It’s not about sex: “I never thought of it as a show about a sex worker. I always thought of it as a show about control,” Soderbergh say. “This was an interesting context to explore a young woman’s discovery of a power that she didn’t know she had, and discovering she has control issues. She’s trying to figure it out while she’s going through it. She makes mistakes and reacts in weird ways to things. And you don’t know what she’s thinking because she doesn’t talk to anyone. That’s something we talked about: I didn’t want her to have an outlet. I want to know what she’s thinking by what she does.” He was also drawn to the idea that there’s not big twist that gives a Psych 101 explanation for why she’s working as an escort. “There’s nothing wrong with her. There’s no skeleton in the closet where you go, ‘Oh, that’s why she’s doing this.’ It’s more provocative and unsettling if there’s nothing wrong with her.”

Making a show about a young person: “We’re dealing with somebody who’s 23, 24 years old. That’s a different generation,” explains Soderbergh. “I have a daughter who’s 25. They think about this stuff differently. Whether that’s a good thing or a bad thing, I think it’s too early to say. She’s the first generation that’s grown up with this technology available. You have all these articles written by people — my age — about how horrible hook-up culture is.
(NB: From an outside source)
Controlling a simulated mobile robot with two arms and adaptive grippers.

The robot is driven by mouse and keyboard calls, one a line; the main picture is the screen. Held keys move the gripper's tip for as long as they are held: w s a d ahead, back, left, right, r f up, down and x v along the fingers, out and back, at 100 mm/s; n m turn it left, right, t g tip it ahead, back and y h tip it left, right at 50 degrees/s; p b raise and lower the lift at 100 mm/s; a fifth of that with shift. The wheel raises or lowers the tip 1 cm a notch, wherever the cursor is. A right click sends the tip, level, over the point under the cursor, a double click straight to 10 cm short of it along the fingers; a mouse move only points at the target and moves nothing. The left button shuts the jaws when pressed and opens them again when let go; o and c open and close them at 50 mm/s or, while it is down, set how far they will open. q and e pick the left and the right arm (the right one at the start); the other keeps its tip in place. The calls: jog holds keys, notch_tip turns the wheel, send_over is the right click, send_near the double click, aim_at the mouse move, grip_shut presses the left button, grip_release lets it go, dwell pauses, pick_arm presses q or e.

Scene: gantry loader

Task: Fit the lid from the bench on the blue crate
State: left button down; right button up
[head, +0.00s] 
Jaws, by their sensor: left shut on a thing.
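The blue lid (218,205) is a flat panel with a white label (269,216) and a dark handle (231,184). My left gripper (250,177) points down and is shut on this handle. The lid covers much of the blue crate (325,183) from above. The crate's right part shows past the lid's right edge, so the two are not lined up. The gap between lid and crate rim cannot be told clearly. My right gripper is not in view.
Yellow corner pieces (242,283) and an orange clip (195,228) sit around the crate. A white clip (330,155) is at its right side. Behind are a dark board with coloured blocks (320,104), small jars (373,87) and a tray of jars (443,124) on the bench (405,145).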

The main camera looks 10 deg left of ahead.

I’m like, ‘We don’t know that yet.’ Maybe she hooks up a lot and doesn’t get married till she’s in her late 30s, and then she only gets married once instead of three times.” Besides, this stuff doesn’t alarm him. “I get alarmed by other stuff. A poll came out that said a lot more people think torture’s OK than I thought. That scared me.”

Can he find that kind of freedom in movies anymore?: “No. It depends. Sure. In isolated circumstances,” he says. Movies are getting away from the kind of specificity he wants, he explains. “In fact they’re scared of that, and will only agree to that under duress or if you’re a filmmaker and you do something very specific and unusual, and you’ve got Leo [DiCaprio] or whoever to make everybody feel it has a chance. There’s at least one studio in town who’s known within the industry to not hire auteurs. They’re not in that business.”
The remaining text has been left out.